### EXERCISE BRIEF
Please quote exactly the opening lines of the data, from the first line to the one where "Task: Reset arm" appears.

### DATA
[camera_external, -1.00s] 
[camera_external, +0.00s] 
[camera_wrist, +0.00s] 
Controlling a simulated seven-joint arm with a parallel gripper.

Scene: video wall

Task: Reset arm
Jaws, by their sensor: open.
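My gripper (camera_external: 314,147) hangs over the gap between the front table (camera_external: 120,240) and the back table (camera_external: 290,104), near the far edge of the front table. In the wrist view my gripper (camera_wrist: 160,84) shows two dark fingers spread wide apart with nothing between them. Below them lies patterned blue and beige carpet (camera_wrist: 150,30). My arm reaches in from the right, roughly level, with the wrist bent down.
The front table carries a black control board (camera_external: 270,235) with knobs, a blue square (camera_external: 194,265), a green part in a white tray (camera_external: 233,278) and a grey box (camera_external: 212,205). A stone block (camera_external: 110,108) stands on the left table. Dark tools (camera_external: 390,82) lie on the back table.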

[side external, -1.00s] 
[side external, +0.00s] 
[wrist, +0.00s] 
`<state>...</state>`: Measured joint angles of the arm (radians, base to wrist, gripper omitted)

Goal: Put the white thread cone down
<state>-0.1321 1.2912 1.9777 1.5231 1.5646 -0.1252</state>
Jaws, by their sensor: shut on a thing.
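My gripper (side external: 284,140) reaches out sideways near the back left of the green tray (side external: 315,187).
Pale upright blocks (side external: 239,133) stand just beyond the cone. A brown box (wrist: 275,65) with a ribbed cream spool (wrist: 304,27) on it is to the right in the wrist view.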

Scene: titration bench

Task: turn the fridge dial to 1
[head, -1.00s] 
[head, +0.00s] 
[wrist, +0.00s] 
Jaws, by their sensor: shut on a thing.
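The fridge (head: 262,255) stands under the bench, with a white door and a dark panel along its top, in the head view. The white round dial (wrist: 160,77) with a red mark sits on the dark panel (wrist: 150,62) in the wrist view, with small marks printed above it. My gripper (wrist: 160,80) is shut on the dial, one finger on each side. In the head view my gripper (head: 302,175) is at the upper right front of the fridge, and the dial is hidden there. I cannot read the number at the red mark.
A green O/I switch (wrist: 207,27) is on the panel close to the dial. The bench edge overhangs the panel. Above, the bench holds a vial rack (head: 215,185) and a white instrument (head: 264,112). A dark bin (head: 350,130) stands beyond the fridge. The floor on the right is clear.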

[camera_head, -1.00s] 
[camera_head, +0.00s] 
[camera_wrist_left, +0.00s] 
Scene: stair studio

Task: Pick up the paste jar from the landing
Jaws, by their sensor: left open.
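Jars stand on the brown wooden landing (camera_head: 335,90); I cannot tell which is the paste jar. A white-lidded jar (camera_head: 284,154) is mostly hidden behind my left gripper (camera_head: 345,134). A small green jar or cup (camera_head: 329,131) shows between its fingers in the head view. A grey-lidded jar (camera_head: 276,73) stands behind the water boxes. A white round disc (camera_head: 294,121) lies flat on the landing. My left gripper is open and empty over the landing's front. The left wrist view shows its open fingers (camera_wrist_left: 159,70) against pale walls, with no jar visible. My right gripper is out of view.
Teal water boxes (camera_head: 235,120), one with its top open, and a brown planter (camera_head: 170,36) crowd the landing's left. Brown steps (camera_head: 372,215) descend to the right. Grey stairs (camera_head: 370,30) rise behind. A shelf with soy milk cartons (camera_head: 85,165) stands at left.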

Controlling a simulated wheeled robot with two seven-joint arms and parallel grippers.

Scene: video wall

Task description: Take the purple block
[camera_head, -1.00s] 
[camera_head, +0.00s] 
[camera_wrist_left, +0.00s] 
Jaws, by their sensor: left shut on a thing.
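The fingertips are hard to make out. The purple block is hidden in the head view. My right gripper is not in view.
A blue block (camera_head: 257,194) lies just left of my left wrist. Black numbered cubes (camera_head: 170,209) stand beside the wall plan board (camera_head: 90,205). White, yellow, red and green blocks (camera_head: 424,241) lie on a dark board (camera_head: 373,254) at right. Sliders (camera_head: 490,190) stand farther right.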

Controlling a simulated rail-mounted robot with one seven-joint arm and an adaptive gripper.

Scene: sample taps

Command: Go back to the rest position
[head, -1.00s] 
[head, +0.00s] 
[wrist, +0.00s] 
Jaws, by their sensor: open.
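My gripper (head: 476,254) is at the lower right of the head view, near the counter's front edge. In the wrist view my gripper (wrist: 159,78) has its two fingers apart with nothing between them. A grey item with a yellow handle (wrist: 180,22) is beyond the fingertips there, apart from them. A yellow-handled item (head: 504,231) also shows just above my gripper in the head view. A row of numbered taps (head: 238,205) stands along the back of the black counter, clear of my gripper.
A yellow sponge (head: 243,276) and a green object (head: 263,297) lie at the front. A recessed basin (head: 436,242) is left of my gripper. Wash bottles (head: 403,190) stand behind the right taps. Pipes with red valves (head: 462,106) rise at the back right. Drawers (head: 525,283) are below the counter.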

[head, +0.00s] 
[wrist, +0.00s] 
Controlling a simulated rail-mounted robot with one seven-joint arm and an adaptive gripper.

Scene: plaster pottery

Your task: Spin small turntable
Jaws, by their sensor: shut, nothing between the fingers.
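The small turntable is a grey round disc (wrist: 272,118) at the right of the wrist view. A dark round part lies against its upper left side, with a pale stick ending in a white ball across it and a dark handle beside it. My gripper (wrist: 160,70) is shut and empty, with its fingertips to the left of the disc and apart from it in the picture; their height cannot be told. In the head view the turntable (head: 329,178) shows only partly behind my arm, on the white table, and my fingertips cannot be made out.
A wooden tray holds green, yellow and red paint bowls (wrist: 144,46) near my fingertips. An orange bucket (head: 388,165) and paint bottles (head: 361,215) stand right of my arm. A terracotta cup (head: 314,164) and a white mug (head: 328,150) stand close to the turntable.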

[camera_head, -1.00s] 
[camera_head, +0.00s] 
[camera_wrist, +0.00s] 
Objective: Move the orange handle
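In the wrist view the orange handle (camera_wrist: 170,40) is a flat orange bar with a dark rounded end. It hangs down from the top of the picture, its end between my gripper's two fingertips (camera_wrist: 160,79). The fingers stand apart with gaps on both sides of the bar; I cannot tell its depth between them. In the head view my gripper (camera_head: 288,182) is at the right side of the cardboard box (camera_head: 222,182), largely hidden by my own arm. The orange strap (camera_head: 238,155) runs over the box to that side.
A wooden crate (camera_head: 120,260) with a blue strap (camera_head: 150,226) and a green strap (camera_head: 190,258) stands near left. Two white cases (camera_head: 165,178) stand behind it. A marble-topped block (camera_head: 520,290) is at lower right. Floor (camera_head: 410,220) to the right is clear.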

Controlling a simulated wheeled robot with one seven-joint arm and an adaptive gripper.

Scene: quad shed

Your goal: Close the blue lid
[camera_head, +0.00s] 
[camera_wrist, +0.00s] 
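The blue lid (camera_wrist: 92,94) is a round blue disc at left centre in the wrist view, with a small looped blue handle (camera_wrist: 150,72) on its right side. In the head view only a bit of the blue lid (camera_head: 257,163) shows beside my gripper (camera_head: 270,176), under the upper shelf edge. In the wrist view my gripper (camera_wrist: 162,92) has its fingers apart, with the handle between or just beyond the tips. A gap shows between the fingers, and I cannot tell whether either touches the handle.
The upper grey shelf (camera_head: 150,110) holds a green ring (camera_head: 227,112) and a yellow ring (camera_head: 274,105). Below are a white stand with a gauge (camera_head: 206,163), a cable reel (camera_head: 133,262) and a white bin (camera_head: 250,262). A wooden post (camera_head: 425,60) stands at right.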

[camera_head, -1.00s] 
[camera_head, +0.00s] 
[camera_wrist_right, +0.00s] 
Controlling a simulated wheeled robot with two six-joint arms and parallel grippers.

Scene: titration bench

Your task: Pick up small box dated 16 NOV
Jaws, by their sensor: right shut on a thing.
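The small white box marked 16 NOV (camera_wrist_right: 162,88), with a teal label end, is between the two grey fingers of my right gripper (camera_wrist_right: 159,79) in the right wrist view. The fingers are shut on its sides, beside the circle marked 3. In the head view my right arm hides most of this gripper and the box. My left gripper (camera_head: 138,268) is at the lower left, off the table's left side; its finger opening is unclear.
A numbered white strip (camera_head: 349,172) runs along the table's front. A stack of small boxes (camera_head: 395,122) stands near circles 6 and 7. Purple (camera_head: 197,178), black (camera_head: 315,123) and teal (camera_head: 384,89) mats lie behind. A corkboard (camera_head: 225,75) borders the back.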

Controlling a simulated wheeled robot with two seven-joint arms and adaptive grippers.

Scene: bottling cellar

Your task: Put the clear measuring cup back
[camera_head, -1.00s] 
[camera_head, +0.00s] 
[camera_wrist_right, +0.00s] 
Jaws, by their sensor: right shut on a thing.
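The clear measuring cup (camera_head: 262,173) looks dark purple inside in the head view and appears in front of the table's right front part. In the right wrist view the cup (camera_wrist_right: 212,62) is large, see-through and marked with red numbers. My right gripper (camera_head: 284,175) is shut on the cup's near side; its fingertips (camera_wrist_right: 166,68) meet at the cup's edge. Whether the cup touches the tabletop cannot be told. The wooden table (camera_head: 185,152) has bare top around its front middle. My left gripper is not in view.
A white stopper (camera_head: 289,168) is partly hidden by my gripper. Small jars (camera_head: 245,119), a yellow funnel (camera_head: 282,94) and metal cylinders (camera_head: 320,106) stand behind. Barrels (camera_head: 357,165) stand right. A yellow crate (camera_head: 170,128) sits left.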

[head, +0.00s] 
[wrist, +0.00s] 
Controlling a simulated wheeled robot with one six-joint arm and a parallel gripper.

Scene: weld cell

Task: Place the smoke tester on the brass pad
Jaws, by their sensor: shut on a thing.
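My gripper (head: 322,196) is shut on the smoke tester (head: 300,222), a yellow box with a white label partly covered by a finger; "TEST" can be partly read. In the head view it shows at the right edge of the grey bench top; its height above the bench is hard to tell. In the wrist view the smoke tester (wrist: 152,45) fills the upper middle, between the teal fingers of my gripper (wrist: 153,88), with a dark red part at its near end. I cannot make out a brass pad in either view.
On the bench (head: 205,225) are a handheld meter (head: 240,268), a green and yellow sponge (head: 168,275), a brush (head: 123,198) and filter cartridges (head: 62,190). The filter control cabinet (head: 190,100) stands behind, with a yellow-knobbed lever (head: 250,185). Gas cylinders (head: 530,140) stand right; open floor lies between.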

### COMPLETE OUTPUT
[camera_external, -1.00s] 
[camera_external, +0.00s] 
[camera_wrist, +0.00s] 
Controlling a simulated seven-joint arm with a parallel gripper.

Scene: video wall

Task: Reset arm

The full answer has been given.